Frank v. United States, 395 U.S. 147 (1969)

Frank v. United States

No. 200

Argued December 12, 1968

Decided May 19, 1969

395 U.S. 147


Petitioner was charged with criminal contempt for violating an injunction. After unsuccessfully demanding a jury trial, he was tried and adjudged guilty by the District Court, which suspended imposition of sentence and placed him on probation for three years. The Court of Appeals affirmed.


1. Petty offenses may be tried without a jury. In determining whether an offense can be classified as "petty," the most relevant criterion is the severity of the penalty authorized, and where no maximum penalty is authorized, the severity of the penalty actually imposed. Pp. 395 U. S. 148-149.
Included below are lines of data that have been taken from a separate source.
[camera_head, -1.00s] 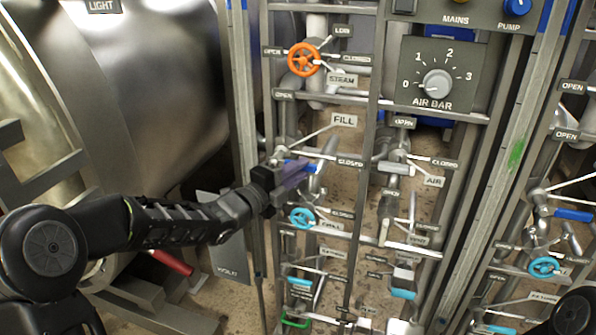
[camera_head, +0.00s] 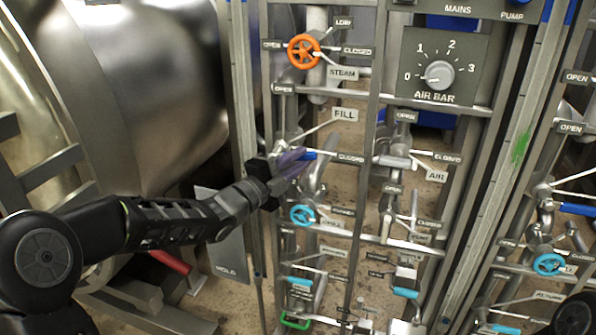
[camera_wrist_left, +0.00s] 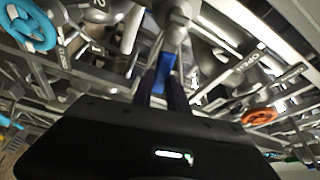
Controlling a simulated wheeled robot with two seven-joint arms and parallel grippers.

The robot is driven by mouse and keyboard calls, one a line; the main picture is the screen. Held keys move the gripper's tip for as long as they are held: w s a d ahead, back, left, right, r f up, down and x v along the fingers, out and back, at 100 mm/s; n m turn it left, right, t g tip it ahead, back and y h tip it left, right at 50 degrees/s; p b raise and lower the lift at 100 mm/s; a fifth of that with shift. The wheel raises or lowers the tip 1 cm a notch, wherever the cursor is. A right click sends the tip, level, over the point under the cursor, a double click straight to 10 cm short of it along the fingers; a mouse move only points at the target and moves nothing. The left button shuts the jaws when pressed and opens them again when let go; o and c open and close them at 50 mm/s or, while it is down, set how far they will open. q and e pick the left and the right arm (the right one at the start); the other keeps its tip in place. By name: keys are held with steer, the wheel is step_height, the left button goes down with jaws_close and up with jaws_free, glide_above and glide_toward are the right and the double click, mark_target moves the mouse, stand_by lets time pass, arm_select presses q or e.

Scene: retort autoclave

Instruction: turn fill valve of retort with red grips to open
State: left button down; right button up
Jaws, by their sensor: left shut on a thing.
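The fill valve's blue lever handle (camera_head: 308,155) is on the middle rack, just below and left of the FILL label (camera_head: 345,114). A CLOSED plate (camera_head: 350,158) is just right of the handle. My left gripper (camera_head: 298,158) is shut on this handle, its fingers covering much of it. In the left wrist view the blue handle (camera_wrist_left: 164,70) shows between the dark fingertips (camera_wrist_left: 163,90). A red grip (camera_head: 170,262) shows low at the left, below the big steel vessel (camera_head: 150,90). My right gripper is not in view.
An orange steam wheel (camera_head: 303,51) is above the fill lever, and a light blue wheel (camera_head: 302,215) is close below it. The air bar dial (camera_head: 440,74) is at upper right.

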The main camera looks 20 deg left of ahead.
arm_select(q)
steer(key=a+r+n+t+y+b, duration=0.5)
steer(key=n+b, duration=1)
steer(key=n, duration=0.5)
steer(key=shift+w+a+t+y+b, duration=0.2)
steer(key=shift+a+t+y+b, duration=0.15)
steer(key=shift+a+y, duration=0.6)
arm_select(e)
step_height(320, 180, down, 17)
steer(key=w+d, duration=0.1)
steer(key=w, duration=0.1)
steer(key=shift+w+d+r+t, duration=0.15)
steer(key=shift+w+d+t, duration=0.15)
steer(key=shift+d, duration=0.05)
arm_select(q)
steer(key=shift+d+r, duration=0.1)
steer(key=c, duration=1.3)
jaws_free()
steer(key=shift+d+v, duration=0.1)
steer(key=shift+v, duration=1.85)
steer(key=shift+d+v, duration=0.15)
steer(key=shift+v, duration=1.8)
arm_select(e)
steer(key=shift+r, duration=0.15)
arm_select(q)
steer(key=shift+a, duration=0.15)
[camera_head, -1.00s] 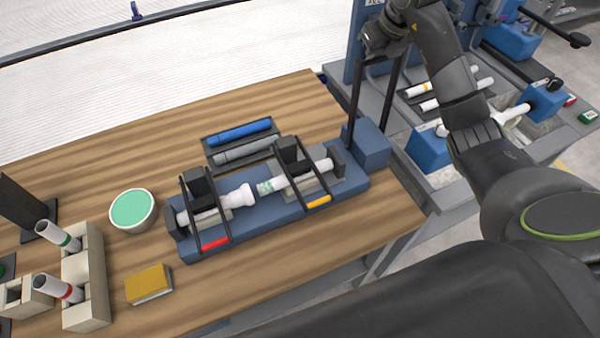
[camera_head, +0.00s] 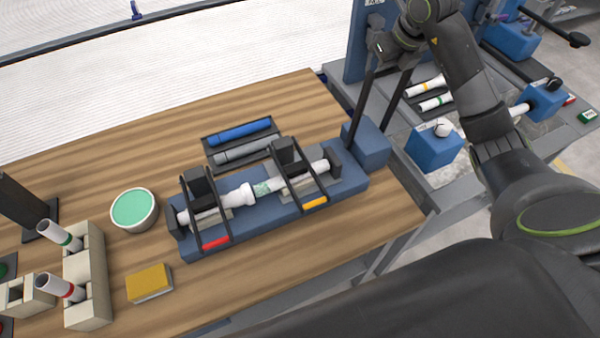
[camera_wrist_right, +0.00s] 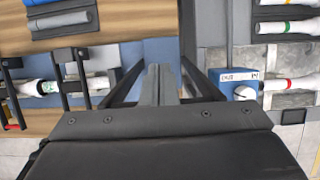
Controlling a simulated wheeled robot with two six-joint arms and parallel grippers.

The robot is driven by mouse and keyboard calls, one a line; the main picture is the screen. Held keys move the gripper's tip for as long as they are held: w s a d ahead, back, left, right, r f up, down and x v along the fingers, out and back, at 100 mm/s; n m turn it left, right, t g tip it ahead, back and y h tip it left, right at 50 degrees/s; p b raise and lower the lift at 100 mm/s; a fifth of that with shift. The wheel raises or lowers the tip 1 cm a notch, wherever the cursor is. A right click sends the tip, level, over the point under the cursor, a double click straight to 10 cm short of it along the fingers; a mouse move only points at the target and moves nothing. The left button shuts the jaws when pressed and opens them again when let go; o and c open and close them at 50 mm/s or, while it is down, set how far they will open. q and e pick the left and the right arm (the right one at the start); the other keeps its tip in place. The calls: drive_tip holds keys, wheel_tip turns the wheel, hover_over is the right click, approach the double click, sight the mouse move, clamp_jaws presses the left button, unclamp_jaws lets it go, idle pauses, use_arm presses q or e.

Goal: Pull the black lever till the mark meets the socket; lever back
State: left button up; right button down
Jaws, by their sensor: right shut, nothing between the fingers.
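The black lever (camera_head: 363,105) has two uprights rising from the blue block (camera_head: 372,148) at the right end of the pipe fixture (camera_head: 295,207). It leans to the right. My right gripper (camera_wrist_right: 160,72) is shut with nothing between its fingers, at the lever's upper end; in the wrist view the lever's uprights (camera_wrist_right: 122,86) flank the fingers. Whether they touch is hidden. The white socket (camera_head: 246,194) lies clamped on the left, facing the pipe (camera_head: 314,168) on the right. The green mark (camera_head: 262,188) on that pipe shows close beside the socket mouth. My left gripper is out of view.
A tray with blue and grey pipes (camera_head: 240,142) lies behind the fixture. A green-topped tub (camera_head: 133,209), yellow block (camera_head: 149,282) and beige pipe holder (camera_head: 84,262) stand left. A machine bench with blue blocks (camera_head: 434,150) is at right.

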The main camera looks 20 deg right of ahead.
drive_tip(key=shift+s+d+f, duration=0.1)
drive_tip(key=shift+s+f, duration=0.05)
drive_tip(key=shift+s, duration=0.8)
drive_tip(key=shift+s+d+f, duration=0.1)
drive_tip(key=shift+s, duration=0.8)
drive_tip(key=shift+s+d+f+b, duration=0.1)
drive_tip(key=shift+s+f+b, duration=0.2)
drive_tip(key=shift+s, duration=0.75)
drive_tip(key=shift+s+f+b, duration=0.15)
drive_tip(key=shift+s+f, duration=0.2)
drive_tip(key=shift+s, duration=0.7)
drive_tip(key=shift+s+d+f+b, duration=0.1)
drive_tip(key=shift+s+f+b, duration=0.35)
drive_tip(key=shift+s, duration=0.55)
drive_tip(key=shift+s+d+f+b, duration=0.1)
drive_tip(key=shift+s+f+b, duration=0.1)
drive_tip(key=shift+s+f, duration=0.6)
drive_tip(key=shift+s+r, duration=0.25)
2. Criminal contempt sentences of up to six months may be constitutionally imposed without a jury trial. See Cheff v. Schnackenberg, 384 U. S. 373. P. 395 U. S. 150.

3. Congress made the federal probation statute (18 U.S.C. § 3651), under which most offenders may be placed on probation for up to five years, applicable to petty as well as more serious offenses, and thus petty offenses may be tried by any combination of penalties authorized by 18 U.S.C. § 1 and § 3651. P. 395 U. S. 150.

4. Since petitioner's sentence was within the limits of the congressional definition of petty offense, he was not entitled to a jury trial. P. 395 U. S. 152.